Revenge of the Science People

If you’re housebound or colorblind, here’s a news flash: The dandelions won.

About a dozen years ago, the science people warned us of invasive weeds making their way toward town. Bad players like dandelions, hawkweed, and Himalayan balsam would take over our lawns and roadsides, strangling out our shooting stars, fireweed and forget-me-nots.

This was back during the Obama administration, before we had the Plague and an attempted presidential coup to worry about, when foreign weeds were a bigger threat than Vlad Putin. We read news stories and learned how to identify these interlopers and fought back against the first waves of the invasion.

Year after year a dozen foot soldiers armed with pullers and vicious-looking trowels established a beachhead at the Haines Borough Public Library, defending one of the town’s truly landscaped properties against the yellow marauders.

A look at the library this week tells you the battle is over.

Dandelions have turned our open spaces into an obnoxious, golden carpet. Two friends who for years kept meticulous lawns have surrendered. One filled up 10 five-gallon buckets with dandelion flowers and petals this spring while acknowledging her campaign was futile. A dandelion is about impossible to uproot fatally.

The science people were right.

On another science front, speculation caused oil prices to spiral in 2008 to $149 per barrel, leading to exorbitant fuel prices and the theory of “peak oil,” that the world was perilously low on fossil fuel. The upshot in Haines was creation of a “Peak Oil Task Force” intended to buffer the town from an oncoming crisis.

Stephanie Scott, who staffed the group, went on to become Haines Borough mayor, where she led a campaign to transition borough buildings to wood-pellet heat. The borough brought Juneau’s Jim Rehfeldt, a heating engineer, to town to bounce the idea off him at a public meeting.

Hold your horses, Rehfeldt said. If wood pellets were the silver bullet to the high cost of heating, everyone within a 10-mile radius of a pellet plant would be burning them and they aren’t. Wood pellets, he said, came with their own costs, including boiler maintenance and pellet quality and storage.

Scott was undaunted, saying that even if the costs were even, at least a shipwreck of pellets wouldn’t destroy the ocean.
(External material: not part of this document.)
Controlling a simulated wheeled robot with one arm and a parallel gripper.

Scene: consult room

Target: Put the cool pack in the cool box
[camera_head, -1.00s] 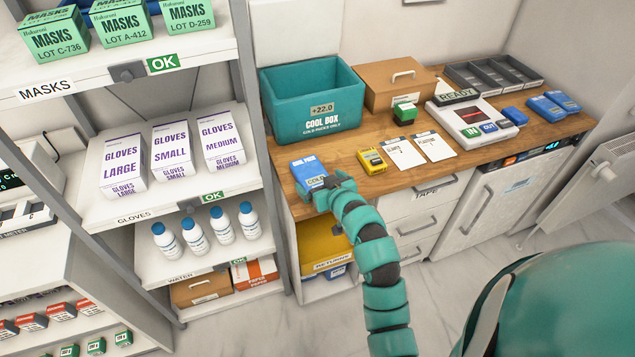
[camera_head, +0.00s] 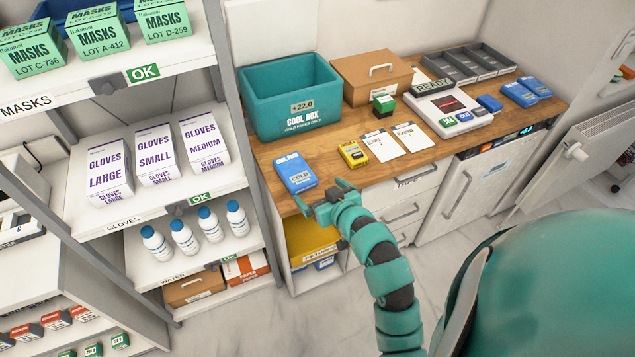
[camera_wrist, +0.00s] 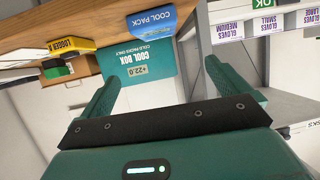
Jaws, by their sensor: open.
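I cannot see anything inside the box. My gripper (camera_head: 322,194) is open and empty, just in front of the counter edge, a little right of the cool pack and apart from it. Its fingers also show in the wrist view (camera_wrist: 157,88).
A yellow logger (camera_head: 353,154) and two white cards (camera_head: 381,145) lie right of the pack. A cardboard box (camera_head: 372,76) stands beside the cool box. Shelving (camera_head: 224,90) rises at the left. Several more blue packs (camera_head: 520,95) lie at the far right.
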The borough went ahead with a “pilot project” of pellets at its Senior Center, despite early calculations by the center board that pellets didn’t pencil out so neatly. Some local businesses transitioned to pellets and a local tribe even studied the option of building a pellet-manufacturing plant. By the time the senior center board’s math was borne out, the borough had built a pellet silo and removed from the center a soapstone woodstove that it fed for years with free, donated firewood.

The pellet idea died but before the concept entirely flickered out, the state Division of Forestry made a push for wood-chip heat, which appeared more feasible, as we could at least create the fuel here.

There’s a lot more to this story, including the borough’s incomplete explanation of its decision to abandon wood heat systems, but it appears the science people – in the person of engineer Jim Rehfeldt – were right.

Rewind to a news story about a dozen years ago: A science person predicted that warming of the earth’s atmosphere meant that folks in the northern hemisphere would inherit the weather of the region about 100 miles south.

Draw a line 100 miles directly south of downtown Haines and you’re in downtown Tenakee Springs, annual rainfall 83 inches. The historic annual rainfall in Haines is 54 inches.

The late town historian Lib Hakkinen used to say that one day of Haines sunshine could wipe out the memory of a whole month of cloudy weather. If you put stock in the science people, it appears we’ll be putting Lib’s theory to the test.